■ WHAT YOU HAVE TO DO:
Your task is to print all of the data word for word.

── RECORDED INFORMATION

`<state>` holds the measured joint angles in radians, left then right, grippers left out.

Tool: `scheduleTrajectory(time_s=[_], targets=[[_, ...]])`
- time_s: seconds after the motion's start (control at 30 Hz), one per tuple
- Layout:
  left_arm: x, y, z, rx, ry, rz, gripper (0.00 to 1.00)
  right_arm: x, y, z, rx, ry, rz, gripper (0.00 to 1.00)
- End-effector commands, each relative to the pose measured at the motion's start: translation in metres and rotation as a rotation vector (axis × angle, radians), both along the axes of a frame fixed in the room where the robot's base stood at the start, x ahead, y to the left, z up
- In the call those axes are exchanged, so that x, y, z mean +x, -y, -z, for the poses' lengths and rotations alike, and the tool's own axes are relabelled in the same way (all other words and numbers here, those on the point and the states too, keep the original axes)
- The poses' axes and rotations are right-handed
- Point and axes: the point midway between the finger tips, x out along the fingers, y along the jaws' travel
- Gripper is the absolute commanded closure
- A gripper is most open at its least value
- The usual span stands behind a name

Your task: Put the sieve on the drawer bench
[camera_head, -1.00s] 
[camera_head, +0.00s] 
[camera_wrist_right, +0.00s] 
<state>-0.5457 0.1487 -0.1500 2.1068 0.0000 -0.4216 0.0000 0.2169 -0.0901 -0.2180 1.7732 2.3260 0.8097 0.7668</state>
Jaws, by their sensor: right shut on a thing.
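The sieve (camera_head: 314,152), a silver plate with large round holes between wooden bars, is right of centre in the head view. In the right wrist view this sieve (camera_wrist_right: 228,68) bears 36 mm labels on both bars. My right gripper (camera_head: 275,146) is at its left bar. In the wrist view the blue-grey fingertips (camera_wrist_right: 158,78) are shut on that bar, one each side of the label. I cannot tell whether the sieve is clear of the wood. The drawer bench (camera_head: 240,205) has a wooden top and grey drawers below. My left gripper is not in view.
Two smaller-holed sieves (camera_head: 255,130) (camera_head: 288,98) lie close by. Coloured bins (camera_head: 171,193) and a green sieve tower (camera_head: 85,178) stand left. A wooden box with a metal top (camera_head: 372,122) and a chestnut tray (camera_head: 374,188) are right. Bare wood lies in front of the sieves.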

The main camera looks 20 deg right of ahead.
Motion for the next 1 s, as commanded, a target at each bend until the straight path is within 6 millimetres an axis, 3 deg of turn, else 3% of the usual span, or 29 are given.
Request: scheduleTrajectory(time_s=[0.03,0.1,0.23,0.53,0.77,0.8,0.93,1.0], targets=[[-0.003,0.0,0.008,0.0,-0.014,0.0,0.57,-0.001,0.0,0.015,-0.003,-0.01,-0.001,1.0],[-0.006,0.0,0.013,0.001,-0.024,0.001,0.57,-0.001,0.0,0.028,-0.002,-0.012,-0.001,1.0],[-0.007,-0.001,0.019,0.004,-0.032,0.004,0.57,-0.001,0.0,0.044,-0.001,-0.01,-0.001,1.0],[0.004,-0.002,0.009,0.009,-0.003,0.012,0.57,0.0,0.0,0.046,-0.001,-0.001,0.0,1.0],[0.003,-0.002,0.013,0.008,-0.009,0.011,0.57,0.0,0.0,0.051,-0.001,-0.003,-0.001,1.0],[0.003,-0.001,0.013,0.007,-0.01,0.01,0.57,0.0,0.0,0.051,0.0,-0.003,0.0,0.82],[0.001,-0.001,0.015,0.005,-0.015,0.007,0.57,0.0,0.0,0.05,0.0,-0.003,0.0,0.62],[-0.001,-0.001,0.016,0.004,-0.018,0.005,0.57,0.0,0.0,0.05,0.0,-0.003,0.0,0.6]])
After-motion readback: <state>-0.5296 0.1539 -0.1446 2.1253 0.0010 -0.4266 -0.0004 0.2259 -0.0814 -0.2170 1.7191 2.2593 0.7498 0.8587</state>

────

■ CORRECT RESPONSE:
`<state>` holds the measured joint angles in radians, left then right, grippers left out.

Tool: `scheduleTrajectory(time_s=[_], targets=[[_, ...]])`
- time_s: seconds after the motion's start (control at 30 Hz), one per tuple
- Layout:
  left_arm: x, y, z, rx, ry, rz, gripper (0.00 to 1.00)
  right_arm: x, y, z, rx, ry, rz, gripper (0.00 to 1.00)
- End-effector commands, each relative to the pose measured at the motion's start: translation in metres and rotation as a rotation vector (axis × angle, radians), both along the axes of a frame fixed in the room where the robot's base stood at the start, x ahead, y to the left, z up
- In the call those axes are exchanged, so that x, y, z mean +x, -y, -z, for the poses' lengths and rotations alike, and the tool's own axes are relabelled in the same way (all other words and numbers here, those on the point and the states too, keep the original axes)
- The poses' axes and rotations are right-handed
- Point and axes: the point midway between the finger tips, x out along the fingers, y along the jaws' travel
- Gripper is the absolute commanded closure
- A gripper is most open at its least value
- The usual span stands behind a name

Your task: Put the sieve on the drawer bench
[camera_head, -1.00s] 
[camera_head, +0.00s] 
[camera_wrist_right, +0.00s] 
<state>-0.5457 0.1487 -0.1500 2.1068 0.0000 -0.4216 0.0000 0.2169 -0.0901 -0.2180 1.7732 2.3260 0.8097 0.7668</state>
Jaws, by their sensor: right shut on a thing.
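The sieve (camera_head: 314,152), a silver plate with large round holes between wooden bars, is right of centre in the head view. In the right wrist view this sieve (camera_wrist_right: 228,68) bears 36 mm labels on both bars. My right gripper (camera_head: 275,146) is at its left bar. In the wrist view the blue-grey fingertips (camera_wrist_right: 158,78) are shut on that bar, one each side of the label. I cannot tell whether the sieve is clear of the wood. The drawer bench (camera_head: 240,205) has a wooden top and grey drawers below. My left gripper is not in view.
Two smaller-holed sieves (camera_head: 255,130) (camera_head: 288,98) lie close by. Coloured bins (camera_head: 171,193) and a green sieve tower (camera_head: 85,178) stand left. A wooden box with a metal top (camera_head: 372,122) and a chestnut tray (camera_head: 374,188) are right. Bare wood lies in front of the sieves.

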The main camera looks 20 deg right of ahead.
Motion for the next 1 s, as commanded, a target at each bend until the straight path is within 6 millimetres an axis, 3 deg of turn, else 3% of the usual span, or 29 are given.
Request: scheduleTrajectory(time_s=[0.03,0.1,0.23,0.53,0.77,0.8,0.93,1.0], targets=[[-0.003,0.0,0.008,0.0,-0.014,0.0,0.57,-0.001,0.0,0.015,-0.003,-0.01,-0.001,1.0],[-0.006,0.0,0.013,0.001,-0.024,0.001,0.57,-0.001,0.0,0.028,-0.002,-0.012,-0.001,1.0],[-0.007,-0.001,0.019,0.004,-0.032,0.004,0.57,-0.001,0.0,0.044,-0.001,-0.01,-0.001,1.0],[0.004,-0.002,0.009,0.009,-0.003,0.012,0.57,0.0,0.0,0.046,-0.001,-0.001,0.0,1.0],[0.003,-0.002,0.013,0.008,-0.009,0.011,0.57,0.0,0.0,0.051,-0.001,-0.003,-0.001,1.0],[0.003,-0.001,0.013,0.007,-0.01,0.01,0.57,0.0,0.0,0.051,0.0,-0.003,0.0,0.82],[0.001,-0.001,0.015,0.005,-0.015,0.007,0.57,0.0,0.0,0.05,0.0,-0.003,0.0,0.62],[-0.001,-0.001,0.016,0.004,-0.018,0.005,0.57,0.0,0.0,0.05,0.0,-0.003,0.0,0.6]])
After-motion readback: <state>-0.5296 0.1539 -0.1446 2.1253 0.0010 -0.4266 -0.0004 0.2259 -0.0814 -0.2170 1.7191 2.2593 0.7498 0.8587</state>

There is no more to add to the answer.